**** RAW DATA ****

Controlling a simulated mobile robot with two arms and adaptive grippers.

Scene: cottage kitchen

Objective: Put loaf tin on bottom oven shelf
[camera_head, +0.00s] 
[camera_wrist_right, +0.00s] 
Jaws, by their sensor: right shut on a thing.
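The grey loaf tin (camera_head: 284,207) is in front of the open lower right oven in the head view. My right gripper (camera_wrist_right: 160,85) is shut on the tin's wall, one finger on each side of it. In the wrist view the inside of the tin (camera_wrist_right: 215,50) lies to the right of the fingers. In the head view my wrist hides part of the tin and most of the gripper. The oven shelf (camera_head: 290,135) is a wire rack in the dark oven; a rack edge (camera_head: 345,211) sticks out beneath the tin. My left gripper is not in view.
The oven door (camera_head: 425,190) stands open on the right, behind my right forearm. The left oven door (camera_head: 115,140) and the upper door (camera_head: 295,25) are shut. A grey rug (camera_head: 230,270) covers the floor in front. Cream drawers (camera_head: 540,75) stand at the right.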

****

**PROBLEM DETAILS:** Retype all of the material, keeping each line exact.

**CORRECT OUTPUT:**
Controlling a simulated mobile robot with two arms and adaptive grippers.

Scene: cottage kitchen

Objective: Put loaf tin on bottom oven shelf
[camera_head, +0.00s] 
[camera_wrist_right, +0.00s] 
Jaws, by their sensor: right shut on a thing.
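The grey loaf tin (camera_head: 284,207) is in front of the open lower right oven in the head view. My right gripper (camera_wrist_right: 160,85) is shut on the tin's wall, one finger on each side of it. In the wrist view the inside of the tin (camera_wrist_right: 215,50) lies to the right of the fingers. In the head view my wrist hides part of the tin and most of the gripper. The oven shelf (camera_head: 290,135) is a wire rack in the dark oven; a rack edge (camera_head: 345,211) sticks out beneath the tin. My left gripper is not in view.
The oven door (camera_head: 425,190) stands open on the right, behind my right forearm. The left oven door (camera_head: 115,140) and the upper door (camera_head: 295,25) are shut. A grey rug (camera_head: 230,270) covers the floor in front. Cream drawers (camera_head: 540,75) stand at the right.

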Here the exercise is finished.